Convective instability of stagnant slabs at the base of the Mantle Transition Zone

Seismic tomography reveals that subducting slabs descend to a depth of about 660 km to stagnate at the base of the mantle transition zone for long timescales. Most of the slab is composed of harzburgite covered by veneers of eclogite and hydrated mantle, a make-up that is positively buoyant overall. Initially, this positive compositional buoyancy is overwhelmed by the negative thermal buoyancy of the cool slab. However, the plate continues to be heated from above and below while it stagnates. Consequently, its thermal buoyancy is expected to slowly increase, turning an initially stable into an unstable thermochemical density stratification, and triggering convective instability. Plumes rising out of stagnating slabs may enhance the transition zone and asthenosphere with compositional heterogeneity, including water, as well as support decompression melting.

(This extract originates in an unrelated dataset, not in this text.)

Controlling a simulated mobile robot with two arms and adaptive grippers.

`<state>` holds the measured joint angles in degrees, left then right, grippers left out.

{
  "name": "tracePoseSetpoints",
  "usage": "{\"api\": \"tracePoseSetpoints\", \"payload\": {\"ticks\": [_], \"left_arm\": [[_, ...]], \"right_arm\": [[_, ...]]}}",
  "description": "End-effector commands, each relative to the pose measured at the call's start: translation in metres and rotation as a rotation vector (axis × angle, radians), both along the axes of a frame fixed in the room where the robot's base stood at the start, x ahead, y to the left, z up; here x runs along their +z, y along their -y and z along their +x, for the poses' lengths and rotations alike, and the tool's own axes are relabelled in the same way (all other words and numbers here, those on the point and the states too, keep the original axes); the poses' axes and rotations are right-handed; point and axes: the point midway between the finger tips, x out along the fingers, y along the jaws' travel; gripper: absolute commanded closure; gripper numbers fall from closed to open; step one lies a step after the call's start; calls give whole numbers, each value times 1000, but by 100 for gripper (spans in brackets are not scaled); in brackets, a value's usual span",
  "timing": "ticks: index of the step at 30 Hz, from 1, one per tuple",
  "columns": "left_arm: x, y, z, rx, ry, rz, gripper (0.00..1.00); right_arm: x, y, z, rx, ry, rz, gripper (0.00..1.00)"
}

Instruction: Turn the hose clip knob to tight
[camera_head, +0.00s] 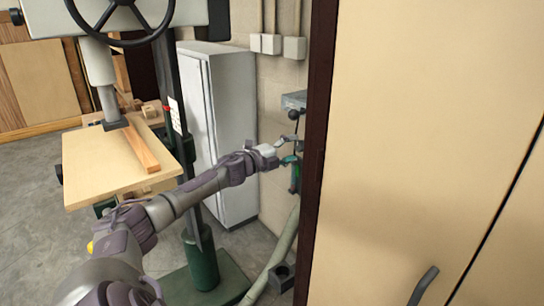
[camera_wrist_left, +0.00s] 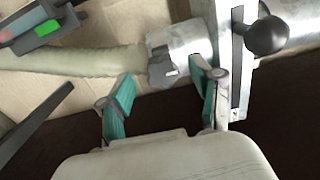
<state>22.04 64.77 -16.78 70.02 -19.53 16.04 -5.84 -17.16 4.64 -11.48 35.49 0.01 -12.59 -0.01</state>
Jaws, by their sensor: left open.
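The hose clip knob (camera_wrist_left: 162,68) is a dark grey lobed knob on a silver clip (camera_wrist_left: 176,42) around the end of a pale hose (camera_wrist_left: 85,60) in the left wrist view. My left gripper (camera_wrist_left: 163,74) is open, with its two teal-padded fingers on either side of the knob in the picture. I cannot tell whether either finger touches it. In the head view my left gripper (camera_head: 291,151) reaches to the pipework by the wall, beside the dark cabinet edge. The knob is too small to make out there. My right gripper is not in view.
A black ball handle (camera_wrist_left: 267,36) on a slotted metal plate (camera_wrist_left: 238,60) sits close to the right finger. A tall cabinet (camera_head: 420,130) fills the right side. A white locker (camera_head: 232,125) and a drill press with wooden table (camera_head: 95,165) stand left of the gripper.

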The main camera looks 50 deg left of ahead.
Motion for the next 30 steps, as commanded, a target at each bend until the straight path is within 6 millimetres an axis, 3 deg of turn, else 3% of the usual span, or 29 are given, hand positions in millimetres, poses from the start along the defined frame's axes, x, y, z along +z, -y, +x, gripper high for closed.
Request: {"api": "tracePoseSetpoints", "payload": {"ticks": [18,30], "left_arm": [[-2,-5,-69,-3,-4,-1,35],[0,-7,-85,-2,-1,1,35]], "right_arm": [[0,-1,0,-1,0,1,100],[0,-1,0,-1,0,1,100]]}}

To study these important processes, we systematically explore the parameters controlling convective instability of stagnating slabs in two-dimensional thermochemical geodynamic models. Preliminary results show that instability occurs at about 50-75 Myr after subduction, a timescale that increases with the age and speed of the subducting plate, as well as Rayleigh number. This timescale is further found to be sensitive to preexisting heterogeneity within the slab, as well as the occurrence of small-scale convection at the base of the overriding plate. The plumes rising out of the slab can deliver only a small fraction of the slab's eclogite to the transition zone, but a larger fraction of the slab's harzburgite and hydrated mantle to the base of the lithosphere, where hydrated lithologies undergo decompression melting in a subset of our models. Most of the slab's eclogite instead settles at the very base of the transition zone. These findings have important implications for the fate of subducted slabs, material transport across the transition zone, the compositional stratification of the mantle as a whole, as well as the origin of intraplate volcanism.